Day 2: Our service activity is an invasive species “Mega-Pull” at the South Tufas in the Mono Basin National Scenic Area, Inyo National Forest. We will be pulling invasive species, especially Russian thistle, close to the shore of Mono Lake, which feature the area’s distinctive tufa geologic formations, osprey, brine shrimp, alkali flies, and a short self-guided nature walk. This incredible landscape provides the optional opportunity for plein air painting after lunch, further exploration around the lake, or stopping by the Mono Basin National Scenic Area or the Mono Lake Committee Visitor Centers in Lee Vining. These are the ancestral lands of the Kootzaduka’a, the southernmost band of the Numu People.
Day 3: Take the shuttle to Devils Postpile National Monument, established in 1911, and view the Postpile geologic formations. After that it’s a short drive to Minaret Summit for additional views of the Ansel Adams Wilderness, Minarets and Ritter Range, the San Joaquin Valley, and the Owens River Headwaters Wilderness. This is the approximate divide where the water either flows east to the Owens River or west to the San Joaquin River. The area is abundant with mature and old-growth forests made up of Jeffery pines, red fir, ponderosa pine, Western white pine and whitebark pine. Devils Postpile sits at a cultural crossroads where the traditional territories of American Indian inhabitants of the east and west slopes of the Sierra Nevada intersect.

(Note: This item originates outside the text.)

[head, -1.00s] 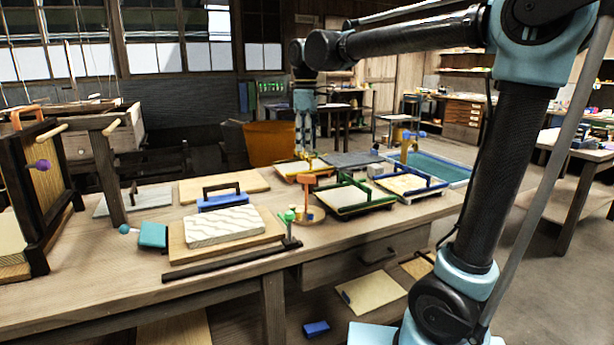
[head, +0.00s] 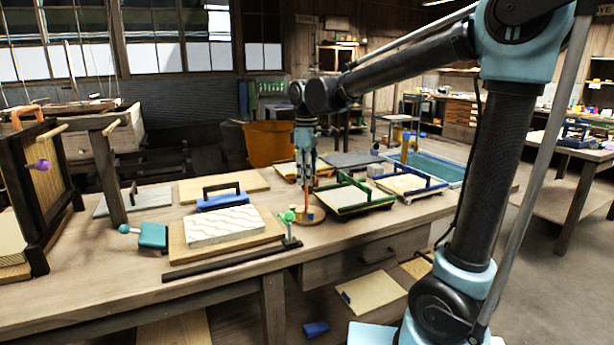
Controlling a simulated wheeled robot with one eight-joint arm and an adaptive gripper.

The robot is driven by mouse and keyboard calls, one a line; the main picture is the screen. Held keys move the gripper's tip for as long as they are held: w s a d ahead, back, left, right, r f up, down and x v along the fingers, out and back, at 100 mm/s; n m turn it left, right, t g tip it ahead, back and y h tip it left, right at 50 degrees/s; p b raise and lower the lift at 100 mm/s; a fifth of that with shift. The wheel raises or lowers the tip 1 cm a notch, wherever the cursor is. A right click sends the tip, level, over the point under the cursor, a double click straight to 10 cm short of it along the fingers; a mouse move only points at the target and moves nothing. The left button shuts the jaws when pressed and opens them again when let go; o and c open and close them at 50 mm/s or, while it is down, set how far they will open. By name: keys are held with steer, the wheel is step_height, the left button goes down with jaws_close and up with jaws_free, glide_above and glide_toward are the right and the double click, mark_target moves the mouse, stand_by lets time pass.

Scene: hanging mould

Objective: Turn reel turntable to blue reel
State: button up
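The reel turntable (head: 314,219) stands on the bench, a round tan base with an upright orange post (head: 309,188). A small blue patch shows beside the foot of the post, perhaps the blue reel (head: 311,211); it is too small to be sure. My gripper (head: 307,180) points down at the upper part of the turntable and hides its orange top. Whether it touches the top, and whether its fingers are open or shut, cannot be told.
A green-headed post (head: 289,217) stands close left of the turntable, by a carved white block (head: 222,225) on a board. A green-handled frame (head: 345,197) is close on the right, with a blue-handled one (head: 410,184) beyond.

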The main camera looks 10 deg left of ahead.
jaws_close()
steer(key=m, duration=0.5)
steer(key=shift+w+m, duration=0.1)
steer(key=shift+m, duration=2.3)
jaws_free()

We will also have afternoon advocacy sessions to write letters or postcards to elected officials to provide support for the areas we visit. There are plenty of opportunities for hiking, art, sightseeing, kayaking, and visits to the area’s hot springs. For the evening program in addition to the usual happy hour and superb dining fare, we have planned informal regional speakers knowledgeable about sage grouse, the Bodie Hills, Mono Lake, and the issues that they face.
But wait, there’s more! We will celebrate the Wilderness Act’s 60th with a toast and a moist and delicious chocolate cake!
This will be an old-school Broads trip (vault toilets and bring your own water), with camping at the Obsidian Flat Group Campground, located at 7,800 feet in the shadow of the Owens River Headwaters Wilderness surrounded by the Inyo National Forest. The weather in August is ideal for camping, with temperatures in the 80’s during the day and the high 40’s–low 50’s at night. A few RV spots are available.
And if camping isn’t your thing, there are plenty of lodging opportunities available in the nearby Town of Mammoth Lakes.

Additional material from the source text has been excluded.